ISLAM DAN BUDAYA LOKAL

Published by achmad dharmawan on

Oleh Ahmad Rofiq
Assalamu’alaikum wrwb.
Puja puji hanya milik Allah, kita wajib mensyukuri nikmat dan karunia-Nya. Yakinlah Allah akan menambah kenikmatan pada kita. Sehat afiat sangat berharga, lebih berharga lagi,  nikmat iman dan Islam. Semoga kita mampu merawat hingga akhir hayat kita (QS. Ali ‘Imran: 102). Shalawat dan salam kita senandungkan pada Rasulullah saw, semoga hati kita selalu baik (قلب سليم). Karena hanya hati yang baik saja, yang diberi kesempatan berjumpa dengan Allah, di saat harta dan anak-anak kita tidak memberi manfaat apapun (QS. Al-Syu’ara: 89).

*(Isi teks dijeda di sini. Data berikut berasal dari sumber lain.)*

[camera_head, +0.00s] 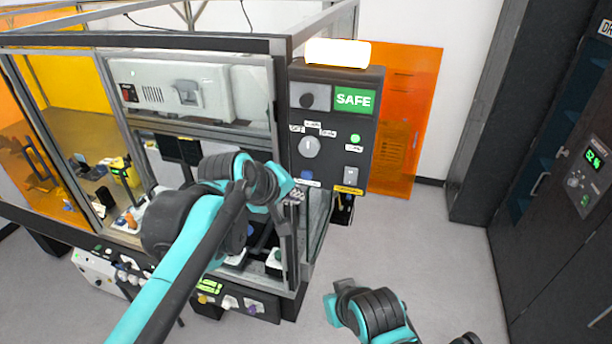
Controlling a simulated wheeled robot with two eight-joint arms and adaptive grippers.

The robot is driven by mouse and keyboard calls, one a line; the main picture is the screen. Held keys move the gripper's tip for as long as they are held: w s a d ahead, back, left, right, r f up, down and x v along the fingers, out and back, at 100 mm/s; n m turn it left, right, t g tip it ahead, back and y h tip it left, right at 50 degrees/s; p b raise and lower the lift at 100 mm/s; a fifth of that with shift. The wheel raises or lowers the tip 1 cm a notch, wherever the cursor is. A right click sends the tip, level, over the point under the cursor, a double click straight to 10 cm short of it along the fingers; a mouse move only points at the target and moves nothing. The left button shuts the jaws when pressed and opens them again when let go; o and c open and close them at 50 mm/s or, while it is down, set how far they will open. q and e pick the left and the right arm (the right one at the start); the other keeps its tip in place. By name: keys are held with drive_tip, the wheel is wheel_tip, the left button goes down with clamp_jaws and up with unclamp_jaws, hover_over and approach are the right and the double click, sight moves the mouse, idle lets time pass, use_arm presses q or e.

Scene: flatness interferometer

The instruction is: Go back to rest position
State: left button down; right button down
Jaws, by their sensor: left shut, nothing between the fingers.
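My left arm reaches in from the bottom left, its teal and black links crossing in front of the enclosure. My left gripper (296,196) is small and partly hidden at the end of the wrist, near the lower edge of the control panel (330,125); it is shut and empty. Whether it touches the panel or frame cannot be told. Part of my right arm shows at the bottom, low over the floor; its gripper is not in view.
The framed enclosure (285,48) with orange side windows fills the left and holds instruments. The panel has a green SAFE sign (354,99) and a lit white lamp (338,53). An orange sheet (408,120) stands behind. A dark cabinet (560,235) is at right. Grey floor (445,240) between is clear.

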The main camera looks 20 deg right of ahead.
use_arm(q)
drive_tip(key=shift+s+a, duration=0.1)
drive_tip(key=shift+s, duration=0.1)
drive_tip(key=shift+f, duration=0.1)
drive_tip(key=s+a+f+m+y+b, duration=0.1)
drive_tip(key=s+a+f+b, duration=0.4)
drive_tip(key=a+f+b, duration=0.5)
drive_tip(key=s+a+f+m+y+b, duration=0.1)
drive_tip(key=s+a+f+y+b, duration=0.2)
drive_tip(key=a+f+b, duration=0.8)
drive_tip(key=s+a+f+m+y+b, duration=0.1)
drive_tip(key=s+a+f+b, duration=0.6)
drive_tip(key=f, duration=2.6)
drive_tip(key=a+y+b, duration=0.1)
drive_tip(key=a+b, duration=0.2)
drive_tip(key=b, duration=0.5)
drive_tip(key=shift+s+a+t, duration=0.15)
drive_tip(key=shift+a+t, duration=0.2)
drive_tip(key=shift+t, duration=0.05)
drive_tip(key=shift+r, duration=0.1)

Saudaraku yang dicintai Allah, belakangan ada yang menyoal tentang wayang, yang dianggap bid’ah, bahkan minta supaya wayang diberangus saja. Saya tadinya cuek saja,  karena ini sudah menjadi aset budaya dan aset belajar. Tapi ada banyak teman yang meminta saya menulis, semoga tulisan ini bermanfaat.
Wayang merupakan karya seni para pendahulu, dan oleh para pendakwah Islam dijadikan sebagai instrumen atau media dakwah. Karena dalam berdakwah,  Allah menyerukannya dengan cara, metode, dan pendekatan yang bijaksana, nasihat yang baik,  dan diskusi dengan cara yang lebih baik (QS.  Al-Nahl: 125)
(ادع الى سبيل ربك بالحكمة والموعظة الحسنة وجادلهم بالتي هي أحسن ان ربك هو اعلم بمن ضل عن سبيله وهو اعلم بالمهتدين )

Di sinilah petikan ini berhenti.